Your objective: All of the material below is to be restated word for word, apart from the pictures.

===== Given material

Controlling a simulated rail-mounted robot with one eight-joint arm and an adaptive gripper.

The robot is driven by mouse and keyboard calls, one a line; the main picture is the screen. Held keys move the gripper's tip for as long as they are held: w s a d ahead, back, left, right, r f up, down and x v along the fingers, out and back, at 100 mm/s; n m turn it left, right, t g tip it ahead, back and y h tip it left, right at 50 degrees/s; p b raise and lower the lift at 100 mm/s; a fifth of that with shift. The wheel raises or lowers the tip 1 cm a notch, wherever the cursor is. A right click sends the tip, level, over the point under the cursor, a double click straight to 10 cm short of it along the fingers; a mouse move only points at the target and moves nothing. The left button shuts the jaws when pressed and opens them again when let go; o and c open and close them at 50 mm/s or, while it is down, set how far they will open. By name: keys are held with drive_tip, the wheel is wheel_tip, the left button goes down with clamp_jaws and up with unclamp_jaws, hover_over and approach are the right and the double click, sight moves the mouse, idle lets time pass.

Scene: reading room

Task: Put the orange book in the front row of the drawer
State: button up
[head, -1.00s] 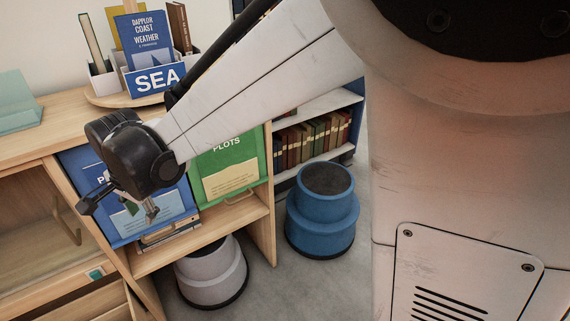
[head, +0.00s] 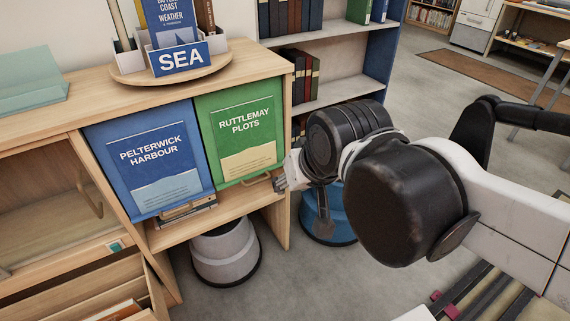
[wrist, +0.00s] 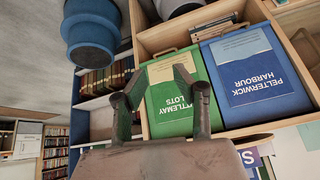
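My gripper (head: 281,181) is beside the lower right corner of the green panel in the head view. In the wrist view its two fingers (wrist: 152,88) stand apart with nothing between them, in front of the green panel. An open wooden drawer (head: 150,300) shows at the lower left of the head view, cut off by the frame. An orange-brown edge (head: 122,309) shows inside it; I cannot tell whether it is the orange book. Several books (head: 187,213) lie stacked beneath the blue panel, mostly hidden.
The blue panel (head: 152,160) and green panel (head: 240,130) front the cabinet, the green one with a handle (head: 258,180). A round tray (head: 215,75) with upright books stands on top. A grey stool (head: 225,255) and blue stool (head: 335,225) stand on the floor.

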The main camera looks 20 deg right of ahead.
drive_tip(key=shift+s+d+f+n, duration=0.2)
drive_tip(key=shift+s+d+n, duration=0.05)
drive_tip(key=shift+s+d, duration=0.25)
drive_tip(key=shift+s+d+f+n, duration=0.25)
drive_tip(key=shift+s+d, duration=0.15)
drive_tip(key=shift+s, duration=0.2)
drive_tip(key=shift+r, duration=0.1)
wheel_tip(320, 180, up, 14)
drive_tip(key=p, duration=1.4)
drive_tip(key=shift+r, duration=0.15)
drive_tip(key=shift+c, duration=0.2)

==========

Reply to the exercise:
Controlling a simulated rail-mounted robot with one eight-joint arm and an adaptive gripper.

The robot is driven by mouse and keyboard calls, one a line; the main picture is the screen. Held keys move the gripper's tip for as long as they are held: w s a d ahead, back, left, right, r f up, down and x v along the fingers, out and back, at 100 mm/s; n m turn it left, right, t g tip it ahead, back and y h tip it left, right at 50 degrees/s; p b raise and lower the lift at 100 mm/s; a fifth of that with shift. The wheel raises or lowers the tip 1 cm a notch, wherever the cursor is. A right click sends the tip, level, over the point under the cursor, a double click straight to 10 cm short of it along the fingers; a mouse move only points at the target and moves nothing. The left button shuts the jaws when pressed and opens them again when let go; o and c open and close them at 50 mm/s or, while it is down, set how far they will open. By name: keys are held with drive_tip, the wheel is wheel_tip, the left button goes down with clamp_jaws and up with unclamp_jaws, hover_over and approach are the right and the double click, sight moves the mouse, idle lets time pass.

Scene: reading room

Task: Put the orange book in the front row of the drawer
State: button up
[head, -1.00s] 
[head, +0.00s] 
[wrist, +0.00s] 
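My gripper (head: 281,181) is beside the lower right corner of the green panel in the head view. In the wrist view its two fingers (wrist: 152,88) stand apart with nothing between them, in front of the green panel. An open wooden drawer (head: 150,300) shows at the lower left of the head view, cut off by the frame. An orange-brown edge (head: 122,309) shows inside it; I cannot tell whether it is the orange book. Several books (head: 187,213) lie stacked beneath the blue panel, mostly hidden.
The blue panel (head: 152,160) and green panel (head: 240,130) front the cabinet, the green one with a handle (head: 258,180). A round tray (head: 215,75) with upright books stands on top. A grey stool (head: 225,255) and blue stool (head: 335,225) stand on the floor.

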The main camera looks 20 deg right of ahead.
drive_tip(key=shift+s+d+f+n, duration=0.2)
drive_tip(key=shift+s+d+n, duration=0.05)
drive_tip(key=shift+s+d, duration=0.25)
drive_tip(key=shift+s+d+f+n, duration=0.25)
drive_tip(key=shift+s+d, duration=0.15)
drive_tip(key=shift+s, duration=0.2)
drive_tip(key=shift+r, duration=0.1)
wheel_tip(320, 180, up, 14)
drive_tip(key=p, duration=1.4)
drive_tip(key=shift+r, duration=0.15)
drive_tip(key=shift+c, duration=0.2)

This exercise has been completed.